Dataset content:
□ □ □ □ □ □ □

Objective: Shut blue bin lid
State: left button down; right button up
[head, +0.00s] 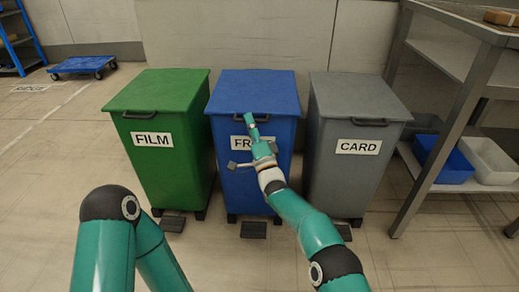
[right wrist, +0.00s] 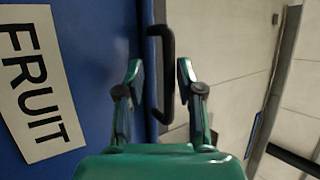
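The blue bin (head: 232,185) stands between two others and has a white label reading FRUIT (right wrist: 37,80), partly covered by my arm in the head view. Its blue lid (head: 255,88) lies flat on top, level with the neighbouring lids, and looks shut. A dark handle (right wrist: 168,45) at the lid's front edge shows in the right wrist view. My right gripper (head: 250,118) is at the front edge of the lid. In the right wrist view its fingers (right wrist: 160,76) are apart, one on each side of the handle's end, with gaps visible. My left gripper is out of view.
A green FILM bin (head: 155,90) stands close on the left and a grey CARD bin (head: 355,95) close on the right. Black pedals (head: 254,230) sit at the bins' feet. A metal table (head: 460,65) with blue and white crates stands at right.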

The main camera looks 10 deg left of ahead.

□ □ □ □ □ □ □

What is asked: Print the data above verbatim from the first line through the line holding "[head, +0.00s]", leaving every picture out.

Worked answer:
Objective: Shut blue bin lid
State: left button down; right button up
[head, +0.00s] 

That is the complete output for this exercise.